The year’s festival includes 30 opera, dance, theater, symphony, jazz, choral and chamber music programs, and most are performed on multiple dates.
Tickets
Although tickets for all performances have been on sale since early January, limited seating is likely still available for most weekend performances. For good seats (and dinner reservations), the weeknight performances are a better bet.
The best way to buy tickets is through the Spoleto Festival Web site (spoletousa.org), which allows you to view a constantly updated map of available seating for each performance.
Mark your calendar to check the festival’s Web site around Jan. 1 to find out when tickets for the 2009 performances will go on sale. Most of the prime, orchestra-level seating for the major weekend performances will be sold out soon after tickets go on sale.
History
In 1958, Italian composer Gian Carlo Menotti started the Festival of Two Worlds in Spoleto, Italy, as an annual showcase for theater, ballet, opera and classical music. In 1977, Menotti and American conductor Christopher Keene launched Spoleto Festival USA in Charleston, which shares Spoleto, Italy’s small-town charm and large-scale performance venues.

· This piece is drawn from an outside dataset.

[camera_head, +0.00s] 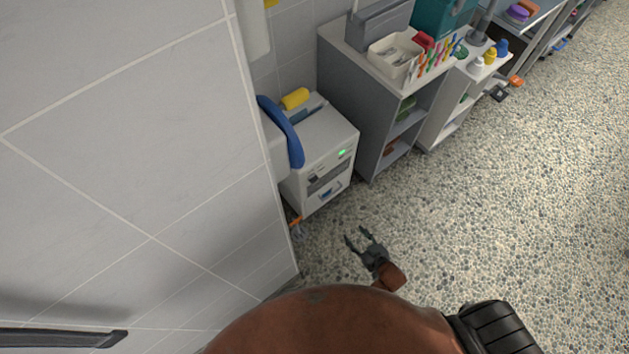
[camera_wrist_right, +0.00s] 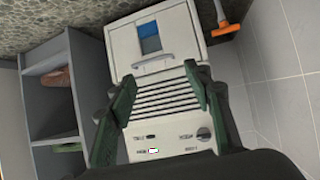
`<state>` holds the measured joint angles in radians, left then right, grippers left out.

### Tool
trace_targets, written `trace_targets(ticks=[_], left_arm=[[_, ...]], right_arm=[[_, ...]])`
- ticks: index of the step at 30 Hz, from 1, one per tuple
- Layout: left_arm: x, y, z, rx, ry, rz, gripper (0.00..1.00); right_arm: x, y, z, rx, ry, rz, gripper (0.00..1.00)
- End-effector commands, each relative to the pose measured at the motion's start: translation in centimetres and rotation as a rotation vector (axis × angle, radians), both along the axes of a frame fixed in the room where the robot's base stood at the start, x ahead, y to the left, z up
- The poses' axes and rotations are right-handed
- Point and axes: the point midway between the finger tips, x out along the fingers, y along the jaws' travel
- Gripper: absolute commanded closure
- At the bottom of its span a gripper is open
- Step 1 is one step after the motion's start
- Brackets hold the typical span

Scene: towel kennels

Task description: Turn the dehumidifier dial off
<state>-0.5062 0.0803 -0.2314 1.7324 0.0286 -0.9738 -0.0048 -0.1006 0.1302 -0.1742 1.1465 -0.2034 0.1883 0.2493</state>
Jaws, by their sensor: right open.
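The dehumidifier (camera_head: 322,138) is a white box on the floor between the tiled wall and a grey shelf unit. In the right wrist view the dehumidifier (camera_wrist_right: 165,45) appears upside down, with a slatted grille and a control panel. A round dark dial (camera_wrist_right: 204,133) sits at the panel's right in that view, beside the right finger. My right gripper (camera_head: 356,236) is open and empty, in front of the dehumidifier and apart from it. Its green fingers (camera_wrist_right: 160,75) overlap the grille in the wrist view. My left gripper is not seen.
A blue item (camera_head: 283,130) hangs at the wall beside the dehumidifier, and a yellow object (camera_head: 295,98) lies on top. An orange-handled tool (camera_wrist_right: 224,29) stands near its lower side. The grey shelf unit (camera_head: 366,110) stands close right. The pebbled floor (camera_head: 500,200) is clear.

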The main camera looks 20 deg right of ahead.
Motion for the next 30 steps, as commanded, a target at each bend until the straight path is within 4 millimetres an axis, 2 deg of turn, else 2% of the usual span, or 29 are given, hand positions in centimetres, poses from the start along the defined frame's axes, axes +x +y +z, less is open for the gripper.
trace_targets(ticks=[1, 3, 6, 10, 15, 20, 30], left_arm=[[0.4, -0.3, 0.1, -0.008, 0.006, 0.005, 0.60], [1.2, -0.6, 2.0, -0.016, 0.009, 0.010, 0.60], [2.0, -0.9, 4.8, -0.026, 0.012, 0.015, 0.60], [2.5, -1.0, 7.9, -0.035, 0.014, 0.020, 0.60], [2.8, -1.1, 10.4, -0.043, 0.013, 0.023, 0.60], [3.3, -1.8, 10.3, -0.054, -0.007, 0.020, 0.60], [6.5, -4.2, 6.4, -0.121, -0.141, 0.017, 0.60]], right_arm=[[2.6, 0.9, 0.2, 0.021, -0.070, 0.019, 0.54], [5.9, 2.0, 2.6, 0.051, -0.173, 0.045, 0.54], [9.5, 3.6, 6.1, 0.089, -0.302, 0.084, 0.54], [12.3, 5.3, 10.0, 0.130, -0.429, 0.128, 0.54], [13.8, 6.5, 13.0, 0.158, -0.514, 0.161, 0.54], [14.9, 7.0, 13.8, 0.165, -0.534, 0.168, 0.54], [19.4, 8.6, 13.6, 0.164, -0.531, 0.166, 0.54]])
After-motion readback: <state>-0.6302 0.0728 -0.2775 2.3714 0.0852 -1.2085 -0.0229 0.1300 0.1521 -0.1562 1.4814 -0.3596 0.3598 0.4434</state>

The two festivals had a close relationship until 1993, when they parted ways following a dispute over money and the Spoleto board’s refusal to name Gian Carlo Menotti’s adopted son, Francis Menotti, as the festival’s artistic director. (The younger Menotti has since taken over the Italian festival, which suffered numerous financial setbacks last year and has not announced a program for 2008.)
In its 32nd season, Spoleto Festival USA has become a major international event with total event attendance of 70,000 to 80,000 people a year.